(Entries taken from a collection)
* * * * * * * * *

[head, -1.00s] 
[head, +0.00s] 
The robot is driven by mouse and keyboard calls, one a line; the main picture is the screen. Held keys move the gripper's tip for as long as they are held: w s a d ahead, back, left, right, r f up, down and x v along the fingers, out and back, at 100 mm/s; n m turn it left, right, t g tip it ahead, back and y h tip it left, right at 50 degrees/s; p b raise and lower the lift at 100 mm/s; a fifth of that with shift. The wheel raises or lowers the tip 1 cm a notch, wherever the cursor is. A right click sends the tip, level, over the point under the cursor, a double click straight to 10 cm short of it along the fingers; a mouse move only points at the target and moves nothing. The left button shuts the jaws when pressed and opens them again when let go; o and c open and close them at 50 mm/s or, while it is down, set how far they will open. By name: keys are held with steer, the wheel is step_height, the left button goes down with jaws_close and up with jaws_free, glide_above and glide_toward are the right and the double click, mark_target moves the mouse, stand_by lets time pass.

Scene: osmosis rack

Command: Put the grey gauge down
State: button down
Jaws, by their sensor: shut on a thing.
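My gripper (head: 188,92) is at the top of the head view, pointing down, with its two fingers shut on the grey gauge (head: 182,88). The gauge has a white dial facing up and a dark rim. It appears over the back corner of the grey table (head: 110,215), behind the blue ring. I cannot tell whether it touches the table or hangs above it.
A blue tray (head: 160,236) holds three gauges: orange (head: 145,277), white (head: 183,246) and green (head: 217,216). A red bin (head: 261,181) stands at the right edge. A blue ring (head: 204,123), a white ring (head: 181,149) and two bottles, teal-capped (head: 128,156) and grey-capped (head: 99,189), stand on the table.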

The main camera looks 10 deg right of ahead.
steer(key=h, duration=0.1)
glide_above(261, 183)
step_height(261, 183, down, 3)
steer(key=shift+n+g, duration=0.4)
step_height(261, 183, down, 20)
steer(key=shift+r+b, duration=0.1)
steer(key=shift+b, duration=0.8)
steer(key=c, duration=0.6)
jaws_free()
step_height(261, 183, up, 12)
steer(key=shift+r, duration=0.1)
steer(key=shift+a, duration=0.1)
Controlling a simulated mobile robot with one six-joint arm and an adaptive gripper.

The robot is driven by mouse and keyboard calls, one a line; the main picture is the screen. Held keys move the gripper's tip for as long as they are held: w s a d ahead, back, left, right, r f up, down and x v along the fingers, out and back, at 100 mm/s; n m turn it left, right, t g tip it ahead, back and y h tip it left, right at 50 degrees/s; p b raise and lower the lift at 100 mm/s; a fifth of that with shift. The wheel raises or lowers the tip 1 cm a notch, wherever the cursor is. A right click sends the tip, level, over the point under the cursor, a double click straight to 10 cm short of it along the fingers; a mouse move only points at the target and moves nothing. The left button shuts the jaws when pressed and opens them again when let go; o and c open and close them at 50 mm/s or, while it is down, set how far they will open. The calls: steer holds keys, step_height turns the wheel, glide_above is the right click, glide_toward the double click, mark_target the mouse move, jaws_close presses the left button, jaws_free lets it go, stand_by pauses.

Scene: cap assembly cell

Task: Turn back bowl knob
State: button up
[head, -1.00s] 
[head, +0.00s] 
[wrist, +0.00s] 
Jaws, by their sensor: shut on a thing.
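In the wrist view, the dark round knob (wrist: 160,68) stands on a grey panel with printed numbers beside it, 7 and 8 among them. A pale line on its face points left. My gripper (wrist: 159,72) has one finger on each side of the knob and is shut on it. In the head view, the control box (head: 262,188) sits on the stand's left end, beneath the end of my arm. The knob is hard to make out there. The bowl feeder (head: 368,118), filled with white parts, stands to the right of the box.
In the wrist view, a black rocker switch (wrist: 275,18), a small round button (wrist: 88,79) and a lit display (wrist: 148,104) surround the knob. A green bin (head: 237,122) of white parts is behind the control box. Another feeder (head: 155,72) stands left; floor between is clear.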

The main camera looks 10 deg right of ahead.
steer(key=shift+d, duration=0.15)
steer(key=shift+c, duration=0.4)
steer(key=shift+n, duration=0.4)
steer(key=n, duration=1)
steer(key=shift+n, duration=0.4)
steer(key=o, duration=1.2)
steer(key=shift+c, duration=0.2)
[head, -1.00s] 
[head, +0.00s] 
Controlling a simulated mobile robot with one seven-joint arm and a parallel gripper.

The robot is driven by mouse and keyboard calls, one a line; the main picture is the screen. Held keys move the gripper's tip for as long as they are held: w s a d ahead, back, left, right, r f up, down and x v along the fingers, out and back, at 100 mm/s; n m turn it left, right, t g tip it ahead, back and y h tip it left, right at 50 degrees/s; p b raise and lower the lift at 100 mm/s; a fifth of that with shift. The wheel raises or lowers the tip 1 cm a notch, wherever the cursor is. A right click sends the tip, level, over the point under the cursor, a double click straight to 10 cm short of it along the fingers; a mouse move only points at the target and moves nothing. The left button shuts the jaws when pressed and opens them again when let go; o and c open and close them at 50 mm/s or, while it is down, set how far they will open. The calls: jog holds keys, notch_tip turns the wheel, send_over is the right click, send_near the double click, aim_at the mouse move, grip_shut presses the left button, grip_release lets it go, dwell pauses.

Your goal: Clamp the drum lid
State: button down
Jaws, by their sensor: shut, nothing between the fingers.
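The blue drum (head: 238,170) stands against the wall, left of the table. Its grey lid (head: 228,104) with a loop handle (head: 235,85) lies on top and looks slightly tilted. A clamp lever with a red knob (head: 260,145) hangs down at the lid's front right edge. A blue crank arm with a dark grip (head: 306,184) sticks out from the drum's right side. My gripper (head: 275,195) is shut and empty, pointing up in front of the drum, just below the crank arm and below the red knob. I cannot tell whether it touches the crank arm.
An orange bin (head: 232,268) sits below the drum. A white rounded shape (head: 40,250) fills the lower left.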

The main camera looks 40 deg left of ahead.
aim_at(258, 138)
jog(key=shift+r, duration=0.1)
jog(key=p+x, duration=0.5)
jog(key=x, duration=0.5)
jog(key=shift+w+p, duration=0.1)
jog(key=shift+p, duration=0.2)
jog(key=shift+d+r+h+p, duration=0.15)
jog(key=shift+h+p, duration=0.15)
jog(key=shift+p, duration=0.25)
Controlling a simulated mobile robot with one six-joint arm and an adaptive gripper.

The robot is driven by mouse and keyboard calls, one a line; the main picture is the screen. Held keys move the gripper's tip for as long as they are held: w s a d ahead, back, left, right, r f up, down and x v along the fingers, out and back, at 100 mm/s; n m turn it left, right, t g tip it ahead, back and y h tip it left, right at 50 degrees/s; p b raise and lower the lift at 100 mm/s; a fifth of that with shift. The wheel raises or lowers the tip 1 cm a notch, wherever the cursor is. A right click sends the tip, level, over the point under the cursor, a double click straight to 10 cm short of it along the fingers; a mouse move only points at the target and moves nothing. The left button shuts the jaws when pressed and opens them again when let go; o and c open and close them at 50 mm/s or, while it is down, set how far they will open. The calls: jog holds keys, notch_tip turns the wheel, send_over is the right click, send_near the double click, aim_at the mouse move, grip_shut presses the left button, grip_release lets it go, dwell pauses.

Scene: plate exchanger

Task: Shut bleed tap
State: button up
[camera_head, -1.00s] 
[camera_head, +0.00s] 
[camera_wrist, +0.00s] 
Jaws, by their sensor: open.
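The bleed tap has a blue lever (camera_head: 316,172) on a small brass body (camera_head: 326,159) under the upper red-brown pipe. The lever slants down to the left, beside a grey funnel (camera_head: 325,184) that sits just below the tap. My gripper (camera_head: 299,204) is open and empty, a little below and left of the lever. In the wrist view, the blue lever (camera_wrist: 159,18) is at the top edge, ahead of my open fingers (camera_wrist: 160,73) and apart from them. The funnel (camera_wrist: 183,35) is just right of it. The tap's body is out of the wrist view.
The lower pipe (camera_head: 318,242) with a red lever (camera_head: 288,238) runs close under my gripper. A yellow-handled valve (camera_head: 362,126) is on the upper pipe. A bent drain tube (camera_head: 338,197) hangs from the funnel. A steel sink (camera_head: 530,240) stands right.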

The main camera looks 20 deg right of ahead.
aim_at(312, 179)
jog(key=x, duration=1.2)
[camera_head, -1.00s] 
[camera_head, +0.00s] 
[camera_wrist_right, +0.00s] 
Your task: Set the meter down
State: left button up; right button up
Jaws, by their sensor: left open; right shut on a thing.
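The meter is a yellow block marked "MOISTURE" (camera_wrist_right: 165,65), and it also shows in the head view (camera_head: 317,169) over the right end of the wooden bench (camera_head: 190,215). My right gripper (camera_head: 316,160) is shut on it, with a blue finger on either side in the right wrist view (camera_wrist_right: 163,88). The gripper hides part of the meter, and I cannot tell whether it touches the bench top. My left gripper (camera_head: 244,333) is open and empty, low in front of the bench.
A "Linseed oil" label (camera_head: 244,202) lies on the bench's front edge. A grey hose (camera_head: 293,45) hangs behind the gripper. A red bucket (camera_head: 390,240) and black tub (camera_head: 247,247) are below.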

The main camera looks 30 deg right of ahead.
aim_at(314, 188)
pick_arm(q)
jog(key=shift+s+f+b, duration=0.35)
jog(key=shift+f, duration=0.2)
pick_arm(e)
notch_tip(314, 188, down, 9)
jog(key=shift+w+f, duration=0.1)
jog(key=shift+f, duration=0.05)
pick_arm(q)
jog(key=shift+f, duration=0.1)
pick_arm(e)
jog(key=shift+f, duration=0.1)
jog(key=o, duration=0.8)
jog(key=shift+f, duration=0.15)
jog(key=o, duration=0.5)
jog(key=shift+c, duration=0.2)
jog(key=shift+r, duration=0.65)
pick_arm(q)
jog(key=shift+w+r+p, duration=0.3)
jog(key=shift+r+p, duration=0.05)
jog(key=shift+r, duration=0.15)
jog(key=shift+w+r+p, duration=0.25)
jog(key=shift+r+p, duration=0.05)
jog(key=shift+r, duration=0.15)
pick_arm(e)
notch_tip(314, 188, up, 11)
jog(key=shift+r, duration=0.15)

* * * * * * * * *

From the records above, repeat exactly the lines from the one with "Scene: cap assembly cell" through the one with "[wrist, +0.00s]", both included.

Scene: cap assembly cell

Task: Turn back bowl knob
State: button up
[head, -1.00s] 
[head, +0.00s] 
[wrist, +0.00s] 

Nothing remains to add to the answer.